My hypothesis comes from the fact that both man and woman are created b’tzelem Elohim. I believe Eve mishears Adam, because as long as people are individuals there will always be a gap between what is said and what is heard, between the words themselves (written Torah) and how they are interpreted and received (oral Torah).
The writing of “the Fall” from the Garden of Eden is on the wall long before any fruit is consumed. It is not the snake who tempts Eve who is to blame. No, it is language itself, which makes communication an imperfect art. Individuality means strife between individuals, contention about what is shared. “It is not good for the human being to be alone,” observes God. But the only being suited to the human is an ezer k’negdo, one who supports through opposition, one who enlightens through dissidence. Those who are created according to their kind cannot have and do not need loving adversaries. They can simply pair off with their doubles.
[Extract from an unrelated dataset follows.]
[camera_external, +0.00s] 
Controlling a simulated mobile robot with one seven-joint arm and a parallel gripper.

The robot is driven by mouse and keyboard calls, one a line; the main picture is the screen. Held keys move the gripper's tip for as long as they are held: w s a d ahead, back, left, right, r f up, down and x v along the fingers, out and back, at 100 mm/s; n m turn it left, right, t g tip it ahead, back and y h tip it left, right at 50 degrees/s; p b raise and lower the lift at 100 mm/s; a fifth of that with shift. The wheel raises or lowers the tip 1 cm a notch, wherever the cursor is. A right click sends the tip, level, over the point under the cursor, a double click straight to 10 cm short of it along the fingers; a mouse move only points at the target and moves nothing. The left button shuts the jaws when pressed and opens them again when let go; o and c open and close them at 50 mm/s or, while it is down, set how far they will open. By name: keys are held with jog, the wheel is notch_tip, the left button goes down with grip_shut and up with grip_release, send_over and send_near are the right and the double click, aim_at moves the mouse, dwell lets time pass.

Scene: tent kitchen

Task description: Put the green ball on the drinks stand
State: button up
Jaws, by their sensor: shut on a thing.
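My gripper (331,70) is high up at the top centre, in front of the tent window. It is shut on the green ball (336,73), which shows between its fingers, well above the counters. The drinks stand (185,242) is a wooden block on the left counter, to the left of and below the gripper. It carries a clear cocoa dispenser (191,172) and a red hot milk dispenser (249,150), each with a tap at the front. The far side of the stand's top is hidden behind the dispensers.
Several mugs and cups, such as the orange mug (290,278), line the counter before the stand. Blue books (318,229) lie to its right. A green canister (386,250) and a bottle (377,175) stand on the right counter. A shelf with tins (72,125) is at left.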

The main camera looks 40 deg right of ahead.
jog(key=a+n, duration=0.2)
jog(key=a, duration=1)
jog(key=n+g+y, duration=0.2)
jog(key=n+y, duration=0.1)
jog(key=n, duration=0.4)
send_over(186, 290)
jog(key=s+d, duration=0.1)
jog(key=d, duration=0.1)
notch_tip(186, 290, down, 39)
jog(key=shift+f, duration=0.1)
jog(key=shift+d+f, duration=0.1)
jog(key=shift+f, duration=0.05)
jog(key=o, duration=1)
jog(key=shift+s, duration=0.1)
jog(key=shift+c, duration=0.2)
The first Fall arrives before the eating of the forbidden fruit, in the breakdown of the transmission (mesorah) of the law to Eve. Yet this breakdown is the inevitable consequence of being singular, of being creative, not any particular individual’s fault. An unbroken chain of tradition exists for those who are created l’minayhu, according to their kind. For those who accept that they are created in the divine image, tradition is a broken chain whose missing links constantly require re-assembly. To borrow a Kabbalistic metaphor, erasure and misunderstanding are the white fire on which the black fire of conventional understanding and shared meaning appear.
Perhaps there is a part of us that longs to return, permanently, to the Garden of Eden. But could we arrive and remain there without renouncing our tzelem Elohim? Is it any wonder that mystics want to flee their humanness—which makes them stand out and apart—and merge with everything? Or become closer to something vegetative, like a lotus? Is the reason utopias are always, in the end, dystopias, not because they require us to exchange our individuality for lives “according to their kind”?
So, fill out your censuses, check your boxes, write your personal statements, deliver your pitches—but don’t believe them too much. You are a singularity formed by a singular God in a singular image. To be a creator is to be odd one out.